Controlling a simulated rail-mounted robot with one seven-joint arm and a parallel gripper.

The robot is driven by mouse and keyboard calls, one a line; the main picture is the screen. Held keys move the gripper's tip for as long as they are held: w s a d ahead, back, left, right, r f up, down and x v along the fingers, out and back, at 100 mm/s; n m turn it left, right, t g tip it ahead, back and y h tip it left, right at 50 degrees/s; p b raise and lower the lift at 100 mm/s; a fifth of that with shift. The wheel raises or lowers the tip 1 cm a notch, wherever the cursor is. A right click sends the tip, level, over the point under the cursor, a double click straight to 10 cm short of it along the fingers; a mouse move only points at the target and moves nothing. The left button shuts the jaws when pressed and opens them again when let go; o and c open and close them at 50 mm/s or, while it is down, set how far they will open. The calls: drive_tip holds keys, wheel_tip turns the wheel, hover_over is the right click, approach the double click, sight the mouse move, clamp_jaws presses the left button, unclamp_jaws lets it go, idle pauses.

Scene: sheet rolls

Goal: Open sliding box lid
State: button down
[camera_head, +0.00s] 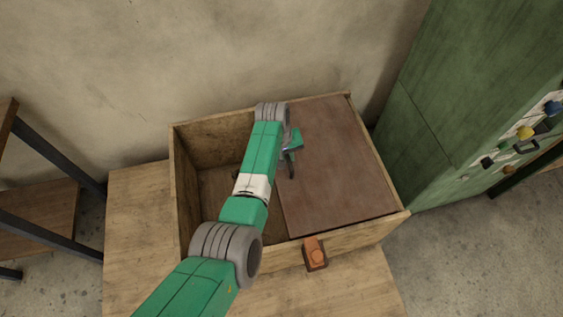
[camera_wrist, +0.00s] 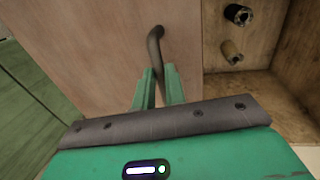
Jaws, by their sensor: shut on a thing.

» **WHAT TO PRODUCE**:
All of the data needs repeating exactly, but the pictures do not.

» **WORKED SOLUTION**:
Controlling a simulated rail-mounted robot with one seven-joint arm and a parallel gripper.

The robot is driven by mouse and keyboard calls, one a line; the main picture is the screen. Held keys move the gripper's tip for as long as they are held: w s a d ahead, back, left, right, r f up, down and x v along the fingers, out and back, at 100 mm/s; n m turn it left, right, t g tip it ahead, back and y h tip it left, right at 50 degrees/s; p b raise and lower the lift at 100 mm/s; a fifth of that with shift. The wheel raises or lowers the tip 1 cm a notch, wherever the cursor is. A right click sends the tip, level, over the point under the cursor, a double click straight to 10 cm short of it along the fingers; a mouse move only points at the target and moves nothing. The left button shuts the jaws when pressed and opens them again when let go; o and c open and close them at 50 mm/s or, while it is down, set how far they will open. The calls: drive_tip holds keys, wheel_tip turns the wheel, hover_over is the right click, approach the double click, sight the mouse move, clamp_jaws presses the left button, unclamp_jaws lets it go, idle pauses.

Scene: sheet rolls

Goal: Open sliding box lid
State: button down
[camera_head, +0.00s] 
[camera_wrist, +0.00s] 
Jaws, by their sensor: shut on a thing.

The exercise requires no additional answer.